ASPECTS OF FORT RIVER ECOLOGY

Aspects of Fort River Ecology

By Boyd Kynard, Ph.D. —  BK-Riverfish,llc  &

Environmental Conservation Department, UMass, Amherst

The Fort River is a 13-mile-long mainstem that flows East to West into the Connecticut River in western Massachusetts. Twenty-five fish species occur in the Fort River. The native fish community has 16 species, which is likely the same as occurred historically. In addition, nine non-native species have been introduced. Twenty-two species are freshwater riverine fishes and two species (sea lamprey and American eel) are diadromous, e.g., migrate between freshwater and saltwater, or vice versa) during their life history.

During the spring to fall seasons in the river, aquatic invertebrates are drifting downstream and migratory fishes are moving up-and downstream. These migrations are poorly understood.

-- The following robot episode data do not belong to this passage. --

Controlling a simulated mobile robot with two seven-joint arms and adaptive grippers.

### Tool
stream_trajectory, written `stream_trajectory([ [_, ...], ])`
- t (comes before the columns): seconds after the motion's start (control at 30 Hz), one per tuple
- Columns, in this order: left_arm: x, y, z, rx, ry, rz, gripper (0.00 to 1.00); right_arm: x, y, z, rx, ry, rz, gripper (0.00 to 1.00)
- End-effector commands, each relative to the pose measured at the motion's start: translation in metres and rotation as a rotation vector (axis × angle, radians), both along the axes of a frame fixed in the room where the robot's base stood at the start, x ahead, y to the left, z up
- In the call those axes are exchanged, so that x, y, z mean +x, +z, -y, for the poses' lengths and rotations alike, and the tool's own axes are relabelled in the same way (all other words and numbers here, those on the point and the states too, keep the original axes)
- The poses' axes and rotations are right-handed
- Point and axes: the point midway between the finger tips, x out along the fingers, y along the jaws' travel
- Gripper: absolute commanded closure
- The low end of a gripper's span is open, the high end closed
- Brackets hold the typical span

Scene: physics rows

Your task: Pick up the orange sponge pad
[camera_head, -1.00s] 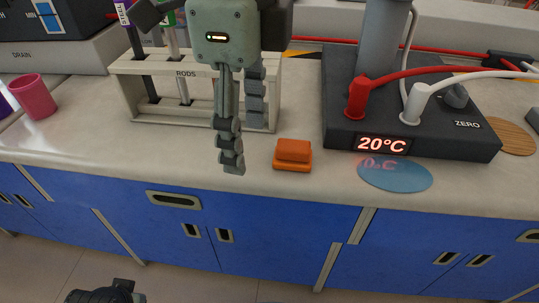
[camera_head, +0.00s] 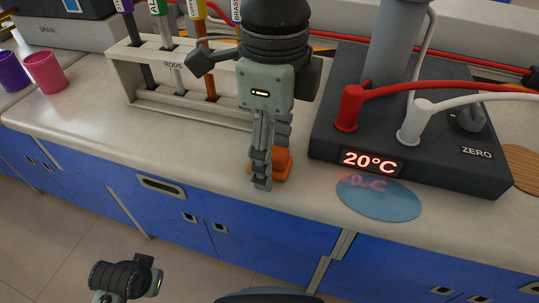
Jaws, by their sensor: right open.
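The orange sponge pad (camera_head: 283,166) lies on the pale counter (camera_head: 215,160) near its front edge, left of the dark device. My right gripper (camera_head: 268,168) points down at it from above. Its fingers are open, one in front of the pad and one further back, and they hide the pad's left part. I cannot tell whether a finger touches the pad. My left gripper (camera_head: 128,282) shows only in part at the bottom left, below the counter; its fingers cannot be made out.
A rod rack (camera_head: 130,75) with several rods stands behind on the left. The dark device (camera_head: 400,160) with a 20°C display, red and white cables, and a blue disc (camera_head: 378,200) are to the right. Pink (camera_head: 44,72) and purple (camera_head: 12,72) cups stand far left.

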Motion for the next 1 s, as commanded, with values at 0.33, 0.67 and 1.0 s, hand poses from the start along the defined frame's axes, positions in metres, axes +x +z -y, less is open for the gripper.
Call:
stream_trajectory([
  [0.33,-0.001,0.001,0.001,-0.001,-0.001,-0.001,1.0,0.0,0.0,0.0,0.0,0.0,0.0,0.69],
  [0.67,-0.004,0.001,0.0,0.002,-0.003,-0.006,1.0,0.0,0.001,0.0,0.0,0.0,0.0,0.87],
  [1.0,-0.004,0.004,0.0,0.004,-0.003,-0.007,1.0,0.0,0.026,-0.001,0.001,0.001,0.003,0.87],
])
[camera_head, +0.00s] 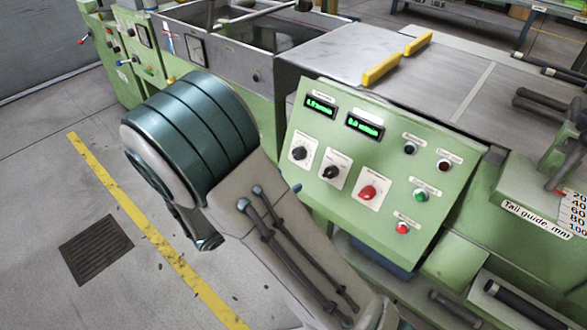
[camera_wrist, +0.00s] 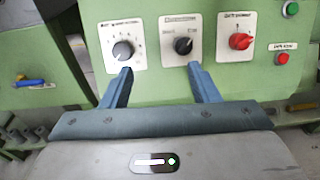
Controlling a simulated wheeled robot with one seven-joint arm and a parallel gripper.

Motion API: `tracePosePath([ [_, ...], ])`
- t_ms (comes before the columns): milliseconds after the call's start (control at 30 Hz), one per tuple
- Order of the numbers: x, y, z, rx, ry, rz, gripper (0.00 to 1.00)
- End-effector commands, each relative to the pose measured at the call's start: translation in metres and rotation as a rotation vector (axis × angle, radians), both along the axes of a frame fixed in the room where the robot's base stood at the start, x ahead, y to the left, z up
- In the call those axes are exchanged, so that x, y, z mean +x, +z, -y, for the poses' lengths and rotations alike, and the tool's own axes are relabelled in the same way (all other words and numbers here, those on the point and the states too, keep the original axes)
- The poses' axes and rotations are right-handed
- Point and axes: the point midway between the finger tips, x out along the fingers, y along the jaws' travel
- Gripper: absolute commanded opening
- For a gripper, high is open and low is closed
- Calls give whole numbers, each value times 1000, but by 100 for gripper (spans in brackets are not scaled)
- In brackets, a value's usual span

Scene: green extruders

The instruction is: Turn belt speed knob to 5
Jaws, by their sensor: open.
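The belt speed knob appears to be the black knob with a numbered dial in the wrist view (camera_wrist: 123,50), leftmost of three on the green panel; its label is too blurred to be sure. It also shows in the head view (camera_head: 299,153). Its pointer setting cannot be read. My gripper (camera_wrist: 160,67) is open, with two blue fingers spread below the panel's knobs. The left fingertip is just below the numbered knob, and the right one is below the middle black knob (camera_wrist: 183,45). Nothing shows between the fingers. In the head view my arm hides most of the gripper.
A red rotary switch (camera_wrist: 240,41) sits right of the knobs, with a green button (camera_head: 420,195) and a red button (camera_head: 403,228) beyond. Two green displays (camera_head: 320,105) are above. A blue-handled lever (camera_wrist: 28,82) shows at the wrist view's left.

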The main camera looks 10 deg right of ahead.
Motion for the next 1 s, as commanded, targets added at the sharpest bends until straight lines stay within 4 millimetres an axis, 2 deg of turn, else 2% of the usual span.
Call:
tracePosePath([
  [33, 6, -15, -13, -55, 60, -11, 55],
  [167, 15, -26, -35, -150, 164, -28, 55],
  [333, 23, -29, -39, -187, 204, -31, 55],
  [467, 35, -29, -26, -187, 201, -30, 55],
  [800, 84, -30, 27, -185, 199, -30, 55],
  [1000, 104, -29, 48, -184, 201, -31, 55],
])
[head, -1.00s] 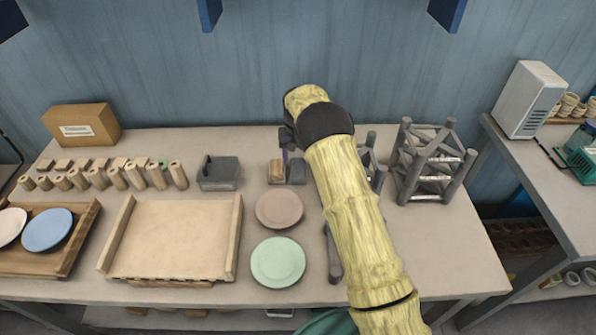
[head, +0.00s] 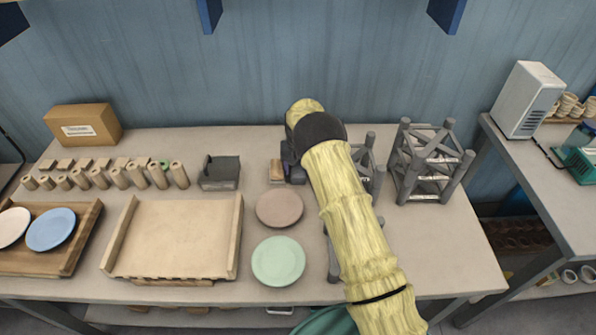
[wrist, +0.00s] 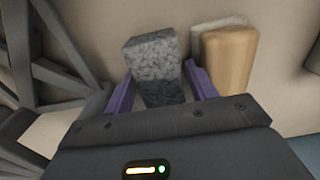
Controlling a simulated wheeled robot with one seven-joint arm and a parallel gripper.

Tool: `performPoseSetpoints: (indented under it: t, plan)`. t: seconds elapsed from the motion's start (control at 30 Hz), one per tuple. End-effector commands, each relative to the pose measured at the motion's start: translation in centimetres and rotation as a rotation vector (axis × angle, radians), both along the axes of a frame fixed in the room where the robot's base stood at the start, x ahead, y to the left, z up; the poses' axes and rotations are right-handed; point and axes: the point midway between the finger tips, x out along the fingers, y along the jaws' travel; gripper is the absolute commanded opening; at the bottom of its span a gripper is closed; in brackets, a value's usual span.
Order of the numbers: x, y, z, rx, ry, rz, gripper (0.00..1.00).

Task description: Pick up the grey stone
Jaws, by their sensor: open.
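The grey stone (wrist: 154,68) is a speckled block in the wrist view, with its near part between the two purple fingers of my gripper (wrist: 155,92). The fingers are apart, one on each side of the stone. I cannot tell whether either finger touches it. In the head view my gripper (head: 290,165) points down near the back of the table, and it and my arm hide most or all of the stone.
A wooden block (wrist: 229,62) stands close beside the right finger; it also shows in the head view (head: 277,170). Grey racks (head: 430,165) stand to the right. A pink plate (head: 280,208) and a green plate (head: 278,261) lie in front. A grey box (head: 220,173) is to the left.

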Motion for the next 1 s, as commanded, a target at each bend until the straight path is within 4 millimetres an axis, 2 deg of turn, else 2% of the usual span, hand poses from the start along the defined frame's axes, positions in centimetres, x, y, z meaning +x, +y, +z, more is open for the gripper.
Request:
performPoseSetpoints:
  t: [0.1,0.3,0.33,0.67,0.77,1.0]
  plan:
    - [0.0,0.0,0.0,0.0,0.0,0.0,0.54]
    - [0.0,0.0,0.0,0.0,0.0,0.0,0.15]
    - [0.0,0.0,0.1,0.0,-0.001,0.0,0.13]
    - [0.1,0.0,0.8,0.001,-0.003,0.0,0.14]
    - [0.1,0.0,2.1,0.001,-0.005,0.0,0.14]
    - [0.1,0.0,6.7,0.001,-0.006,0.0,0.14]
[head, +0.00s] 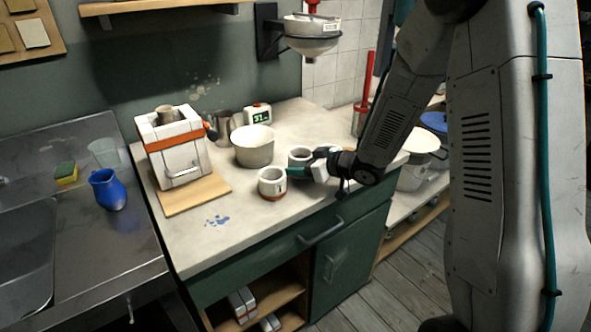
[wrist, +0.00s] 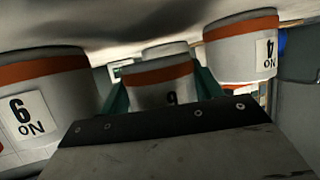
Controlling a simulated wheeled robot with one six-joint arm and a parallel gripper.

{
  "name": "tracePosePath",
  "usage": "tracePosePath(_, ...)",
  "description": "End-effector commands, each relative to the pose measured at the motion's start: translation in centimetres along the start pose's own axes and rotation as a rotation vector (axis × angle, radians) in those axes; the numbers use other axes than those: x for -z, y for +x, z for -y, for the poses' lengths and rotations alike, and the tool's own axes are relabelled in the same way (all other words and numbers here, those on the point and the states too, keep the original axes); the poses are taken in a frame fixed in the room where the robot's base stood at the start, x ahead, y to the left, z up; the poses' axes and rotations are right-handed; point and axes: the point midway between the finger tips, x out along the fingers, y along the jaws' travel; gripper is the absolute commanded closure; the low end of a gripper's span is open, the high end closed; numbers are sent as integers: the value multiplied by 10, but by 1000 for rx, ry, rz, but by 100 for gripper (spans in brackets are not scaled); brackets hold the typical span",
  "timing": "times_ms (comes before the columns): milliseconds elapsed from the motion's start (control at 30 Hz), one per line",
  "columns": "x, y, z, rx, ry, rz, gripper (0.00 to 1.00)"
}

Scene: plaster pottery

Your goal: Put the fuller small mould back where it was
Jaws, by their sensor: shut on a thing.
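My gripper (head: 296,170) reaches in from the right, with teal fingers shut on a small white mould with an orange band (head: 300,154). In the wrist view, which is upside down, this mould (wrist: 160,75) sits between the fingers; its number is partly hidden. I cannot tell whether it touches the counter. The fill levels are unclear.
A pale bucket (head: 254,148), a metal jug (head: 225,126) and a scale with a green display (head: 258,114) stand behind on the counter (head: 262,228). A strapped white block mould (head: 176,148) is on a board at left. Counter front is clear except for blue splashes.

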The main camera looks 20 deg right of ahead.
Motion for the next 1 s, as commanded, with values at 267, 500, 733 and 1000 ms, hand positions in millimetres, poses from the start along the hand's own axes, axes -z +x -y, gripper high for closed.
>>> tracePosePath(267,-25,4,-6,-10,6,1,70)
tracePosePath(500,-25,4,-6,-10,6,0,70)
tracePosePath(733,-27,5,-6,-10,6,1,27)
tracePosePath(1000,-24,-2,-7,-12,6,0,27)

Three major tributaries to the Fort River originate in cold spring headwaters in the local mountains. Thus, during spring to fall, there is a temperature zonation between the cold headwaters and the warm mainstem. This temperature zonation creates a zonation in the fish community with cold temperature dependent (stenothermal) species, like native brook trout and slimy sculpin, restricted to the headwaters and upper reaches of tributaries. There is also zonation of rocky habitat in the Fort River with rocks abundant in headwaters and in the upper ½ of the mainstem but absent as an ecological factor in the lower ½ of the mainstem where slope decreases and the bottom is sand or clay in the historical Connecticut River flood plain. Zonation of rocky habitat causes seasonal changes in fish distribution, particularly during spawning, when some fish species migrate to rocky reaches to build nests (examples, fallfish and sea lamprey). Abundant mixed decideous/evergreen trees in the riparian zone along the Fort River shoreline create a shaded stream corridor that provides stream cooling during high summer temperatures. Abundant vegetation and woody debris in the river provides abundant forage for the many aquatic insects, which are at the bottom of the food web utilized by native and introduced fishes.

The Fort River has a dynamic stream ecology caused by two factors: 1) riparian trees, and 2) stream flow. Trees that fall into the river corridor alter local water vector velocities and can quickly (in a few days) change the existing stream ecology from one type to another (for example, trees falling onto a riffle can change the reach into a run and pool). River flow is very dynamic, quickly changing ecological conditions after a major rainfall event. Typically, the Fort River rises quickly after major rainfall events and during snowmelt.

Sea lamprey research – Boyd Kynard has been studying the anadromous sea lamprey in the Fort River since 1981. Research on adults has focused on spawning ecology, spawning behavior and establishing index reaches for counting adult nests to correlate with adult abundance counted at Holyoke Dam. Research on larvae has focused on identifying residence time (#years) that larvae live in the river before migrating downstream to the Connecticut River.